Mullet’s attorney said he never ordered the hair cuttings and can’t believe that what happened amounts to a hate crime.

‘‘What he’s saying is these are personal, family disputes’’ Bryan said.

Some of the defense attorneys said their clients were motivated by anger at their parents over how they were raised and the lingering bitterness. Another attorney said one of the defendants, Lester Miller, took part in the hair cuttings of his parents because he felt they had strayed from their religion.

‘‘He thought his parents had forgotten their roots,’’ attorney Dean Carro said. ‘‘His intention was to take a symbolic step.’’

Brennan said some suspects kept the hair they cut, and one defendant took along a disposable camera to take pictures.

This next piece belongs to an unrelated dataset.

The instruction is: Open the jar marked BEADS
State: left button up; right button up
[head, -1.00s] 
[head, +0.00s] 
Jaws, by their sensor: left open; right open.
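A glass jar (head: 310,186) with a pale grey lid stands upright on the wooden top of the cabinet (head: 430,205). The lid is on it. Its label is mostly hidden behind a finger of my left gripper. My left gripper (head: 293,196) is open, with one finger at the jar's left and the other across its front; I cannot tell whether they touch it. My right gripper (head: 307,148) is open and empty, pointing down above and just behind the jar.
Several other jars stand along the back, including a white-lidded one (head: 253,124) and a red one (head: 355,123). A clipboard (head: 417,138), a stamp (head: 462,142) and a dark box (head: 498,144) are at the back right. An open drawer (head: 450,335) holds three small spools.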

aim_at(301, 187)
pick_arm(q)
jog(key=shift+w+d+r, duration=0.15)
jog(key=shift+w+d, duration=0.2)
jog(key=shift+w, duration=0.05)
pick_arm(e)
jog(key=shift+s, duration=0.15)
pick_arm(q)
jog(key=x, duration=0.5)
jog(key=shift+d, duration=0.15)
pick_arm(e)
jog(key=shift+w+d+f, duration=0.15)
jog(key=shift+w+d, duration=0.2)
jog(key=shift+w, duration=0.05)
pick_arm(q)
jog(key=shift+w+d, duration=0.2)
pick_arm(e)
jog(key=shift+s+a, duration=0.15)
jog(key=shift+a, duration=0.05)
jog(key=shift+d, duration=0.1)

Prosecutors presented one photo to jurors, saying it showed one of the suspects grabbing Raymond Hershberger, an Amish bishop who had voiced concern about Mullet, on the night five people broke into his house and cut his beard with shears.

That same night, the group cut the hair of another bishop after grabbing him by his beard and dragging him out of his home, Brennan said.

The group hired a driver to take them to the homes, she said. All of the suspects are members of the ‘‘Old Order Amish,’’ meaning they don’t own electrical appliances and automobiles or believe in divorce.

Investigators later discovered one of the suspects had hidden the camera that contained photos from that evening, Brennan said. It was under a tree on Mullet’s farm.

‘‘They wanted to see the trophies they collected,’’ she said.

Defense attorneys said none of the hair cuttings was meant to hurt anybody even though prosecutors said some of the Amish targeted suffered cuts, bruises and other injuries.

‘‘The aim is not to hurt the person,’’ attorney Gary Levine said. ‘‘The aim is to bring them back to the community.’’

Brennan said that several defendants admitted their roles and that Mullet didn’t participate in the attacks but helped plan them.

‘Sam Mullet was at the beginning and the end of all of these attacks,’’ she said. Mullet has said he didn’t order the hair-cutting but didn’t stop anyone from carrying it out.